SARIGÜL İSTANBUL'U TANIYOR
Mustafa Sarıgül'ün İstanbul Büyükşehir Belediye Başkan adaylığına
ilişkin ise Kılıçdaroğlu, “Biz bir kitle partisiyiz. Kim olursa
olsun neden bize oy vermiyorsunuz diyemeyiz. Birilerini
ötekileştirmek istemiyoruz. Biz kamuoyu yoklaması yapıyoruz.
Soruyoruz İstanbul'u kiminle kazanabiliriz. Sarıgül çıkıyor.
Şişli'de başardı. İnanmasam, İstanbul'un sorunlarını çözemez desem
aday göstermem ama çözebilir. İstanbul'u tanıyor" dedi.
ÇÖZÜM SÜRECİ
Çözüm süreciyle ilgili de CHP lideri şu sözleri dile getirdi: “Biz
30 yıldır süren sorunun çözümü için siyaset
kurumunun üzerine düşeni yapmasını istiyoruz. Silahla bu sorunun
çözülemeyeceği ortada. Parlamento'da her siyasi partiden eşit
sayıda milletvekilinin olacağı bir uzlaşma komisyonu kuralım. Ben
her siyasi partide bu sorunun akıl yoluyla çözülebileceğine inanan
insanlar olduğuna inanıyorum. Yine her siyasi partinin göstereceği
akil insanlar olmalı. Çözüm için eşzamanlı çalışmalılar. Biz
Parlamento'daki 4 siyasi parti bir araya gelelim dedik. Ama
maalesef bu kabul görmedi. Şimdi hükümet bir görüşme yapıyor. Biz
ne olduğunu bilmiyoruz. Oslo tutanaklarında gerçeğin bir kısmını
görebildik. Sınırlı sayıda insan biliyor. Sürecin böyle gitmesi
doğru mu? Hayır değil. Ben devletin doğrudan terör örgütünü muhatap
alıp görüşmesini doğru bulmadığımı söyledim. Biz siyasiler olarak
bu işin çözümünde hep kaçak güreştik. İşi askere havale ettik. Emin
olun bu sorun çözülebilir"
GEZİ'DEN DERS ALDIK
Gezi olaylarından ders aldıklarını belirten Kılıçdaroğlu şöyle
konuştu: "Gezi olaylarından biz ders aldığımıza inanıyoruz. Artık
gençlere daha farklı bakıyoruz. CHP gençlik örgütlerinin her zaman
bizden ileride olmasını isterim. Gençler benim arkamda olursa ne
olacak. Bizim önümüzü açmalılar. Gençlerin tipik bir özelliği
vardır, kişisel çıkarlarını değil ülke çıkarlarını düşünürler.
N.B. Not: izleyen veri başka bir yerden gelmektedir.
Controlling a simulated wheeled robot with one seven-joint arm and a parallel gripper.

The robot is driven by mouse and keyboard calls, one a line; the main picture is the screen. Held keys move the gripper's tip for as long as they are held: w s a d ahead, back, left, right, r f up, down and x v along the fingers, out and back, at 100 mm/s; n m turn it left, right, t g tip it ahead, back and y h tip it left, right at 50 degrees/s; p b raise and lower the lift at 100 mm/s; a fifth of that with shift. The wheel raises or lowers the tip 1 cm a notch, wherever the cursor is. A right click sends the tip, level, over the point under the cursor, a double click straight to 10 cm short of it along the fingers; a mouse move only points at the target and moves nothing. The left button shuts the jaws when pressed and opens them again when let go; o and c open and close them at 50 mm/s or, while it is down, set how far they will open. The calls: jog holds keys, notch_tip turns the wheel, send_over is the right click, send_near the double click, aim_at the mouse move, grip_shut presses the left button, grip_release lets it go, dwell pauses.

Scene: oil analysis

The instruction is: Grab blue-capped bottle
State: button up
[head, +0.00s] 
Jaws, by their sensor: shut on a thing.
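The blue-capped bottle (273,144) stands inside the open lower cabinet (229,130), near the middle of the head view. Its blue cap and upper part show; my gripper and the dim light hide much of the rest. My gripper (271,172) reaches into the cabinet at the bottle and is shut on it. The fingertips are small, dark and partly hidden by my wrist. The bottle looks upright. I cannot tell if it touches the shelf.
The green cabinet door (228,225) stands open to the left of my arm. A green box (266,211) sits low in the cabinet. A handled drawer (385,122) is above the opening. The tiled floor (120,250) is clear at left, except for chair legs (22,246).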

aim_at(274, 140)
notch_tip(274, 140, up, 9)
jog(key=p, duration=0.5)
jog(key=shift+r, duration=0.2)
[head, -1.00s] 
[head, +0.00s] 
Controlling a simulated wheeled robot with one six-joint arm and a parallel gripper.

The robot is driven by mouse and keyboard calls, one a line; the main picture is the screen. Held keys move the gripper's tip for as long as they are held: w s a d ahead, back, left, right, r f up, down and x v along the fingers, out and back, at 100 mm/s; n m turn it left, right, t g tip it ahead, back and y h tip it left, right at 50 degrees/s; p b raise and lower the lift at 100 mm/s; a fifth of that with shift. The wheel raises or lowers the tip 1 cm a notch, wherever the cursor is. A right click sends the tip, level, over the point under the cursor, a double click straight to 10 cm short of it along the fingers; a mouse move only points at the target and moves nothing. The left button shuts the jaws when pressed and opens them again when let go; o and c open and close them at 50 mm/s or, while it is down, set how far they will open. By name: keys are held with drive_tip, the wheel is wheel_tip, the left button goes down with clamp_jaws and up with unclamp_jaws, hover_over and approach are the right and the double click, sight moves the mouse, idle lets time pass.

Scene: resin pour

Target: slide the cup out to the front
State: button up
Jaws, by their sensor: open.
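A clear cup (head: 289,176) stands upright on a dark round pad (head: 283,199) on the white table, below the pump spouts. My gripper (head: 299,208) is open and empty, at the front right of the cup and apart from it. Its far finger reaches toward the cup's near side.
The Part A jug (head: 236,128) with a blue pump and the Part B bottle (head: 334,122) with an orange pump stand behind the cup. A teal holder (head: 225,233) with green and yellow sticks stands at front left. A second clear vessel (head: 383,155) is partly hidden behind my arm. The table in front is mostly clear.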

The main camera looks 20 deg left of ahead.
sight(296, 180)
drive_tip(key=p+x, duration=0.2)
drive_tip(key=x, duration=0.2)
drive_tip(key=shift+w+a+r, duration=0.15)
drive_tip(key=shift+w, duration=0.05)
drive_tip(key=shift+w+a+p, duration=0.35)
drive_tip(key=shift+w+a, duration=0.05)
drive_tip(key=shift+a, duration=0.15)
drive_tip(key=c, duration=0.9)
Yüzde 10 seçim barajı mutlaka kalkmalıö
SON TAHLİYELER
“Son tahliyelerle insan öldürenler de serbest bırakıldı. Neden?
Çünkü yargı zamanında işini yapmadı" diyen Kılıçdaroğlu;
"Özel yetkili mahkemelerin olduğu yerde adalet yoktur. Toplumda
derin yaralar açılmıştır. Bunların kapanması lazım. Ama bu
yaraların kapanmasını sağlarken yeni yaralar da açılmamalı.
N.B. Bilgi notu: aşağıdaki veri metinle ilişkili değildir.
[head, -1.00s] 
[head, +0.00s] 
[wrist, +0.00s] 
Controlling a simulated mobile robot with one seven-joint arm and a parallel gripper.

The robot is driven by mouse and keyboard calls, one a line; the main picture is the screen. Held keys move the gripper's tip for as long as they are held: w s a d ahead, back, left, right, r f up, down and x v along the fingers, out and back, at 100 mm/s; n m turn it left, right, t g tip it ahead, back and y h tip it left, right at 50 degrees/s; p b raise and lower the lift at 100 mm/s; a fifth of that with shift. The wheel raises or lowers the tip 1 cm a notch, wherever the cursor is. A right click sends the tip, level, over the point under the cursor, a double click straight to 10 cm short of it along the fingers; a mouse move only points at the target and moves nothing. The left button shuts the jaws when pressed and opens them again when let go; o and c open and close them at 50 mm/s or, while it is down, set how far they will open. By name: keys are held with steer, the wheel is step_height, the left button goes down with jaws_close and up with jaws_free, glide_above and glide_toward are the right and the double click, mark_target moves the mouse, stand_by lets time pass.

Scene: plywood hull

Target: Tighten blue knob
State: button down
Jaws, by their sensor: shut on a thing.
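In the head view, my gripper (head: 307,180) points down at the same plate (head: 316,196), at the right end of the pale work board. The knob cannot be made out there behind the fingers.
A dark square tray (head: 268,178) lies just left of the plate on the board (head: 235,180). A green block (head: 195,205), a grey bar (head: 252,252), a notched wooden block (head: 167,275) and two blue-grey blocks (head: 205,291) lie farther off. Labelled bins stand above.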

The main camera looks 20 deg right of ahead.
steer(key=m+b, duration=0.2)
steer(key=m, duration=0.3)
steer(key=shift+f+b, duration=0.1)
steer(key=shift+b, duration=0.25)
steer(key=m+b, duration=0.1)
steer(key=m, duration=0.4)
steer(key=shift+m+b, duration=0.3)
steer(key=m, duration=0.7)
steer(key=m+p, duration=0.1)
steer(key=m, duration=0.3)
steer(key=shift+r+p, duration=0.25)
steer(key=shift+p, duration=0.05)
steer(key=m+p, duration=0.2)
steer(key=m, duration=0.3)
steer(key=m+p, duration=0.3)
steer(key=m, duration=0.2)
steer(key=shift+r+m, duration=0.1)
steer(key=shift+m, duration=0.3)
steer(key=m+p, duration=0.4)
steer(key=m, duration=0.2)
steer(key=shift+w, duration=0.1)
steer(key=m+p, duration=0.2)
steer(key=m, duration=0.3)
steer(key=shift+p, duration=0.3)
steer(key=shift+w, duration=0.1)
Hapishanelerde ölüme terk edilen yüzlerce mahkum var. Her birine
gittik biz. Bunlar insan. Bunların bakıma ihtiyacı var, tedaviye
ihtiyacı var. Şu anda bile ölüme terk edilen insanlar var. Adana’da
cezaevinde çocuklara tecavüz edildi. Bunu kim ortaya çıkardı? Biz
cezaevleri için özel ekip oluşturduk. Emin olun çok değiştik. Dünya
değişti, biz de değiştik. Dünyada 90 yıl ayakta kalan 3 ya da 4
parti vardır. CHP her zaman değişime açık olmuştur. CHP ilklerin
partisidir. CHP iktidar olduğunda hiç hata yapmamıştır diye bir şey
yok. Yakın zamandan örnek vereyim. CHP iktidara gelmiştir. Sana
yağına zam yapmadığı için, başka şeylere zam yapmadığı için
karaborsa çıkmıştır. Alın size hata. Türk siyasetinin en ciddi zaafı eleştiriye tahammül
edememektir. Ben Rize’ye gittim. Genç bir çocuk bana yumurta attı.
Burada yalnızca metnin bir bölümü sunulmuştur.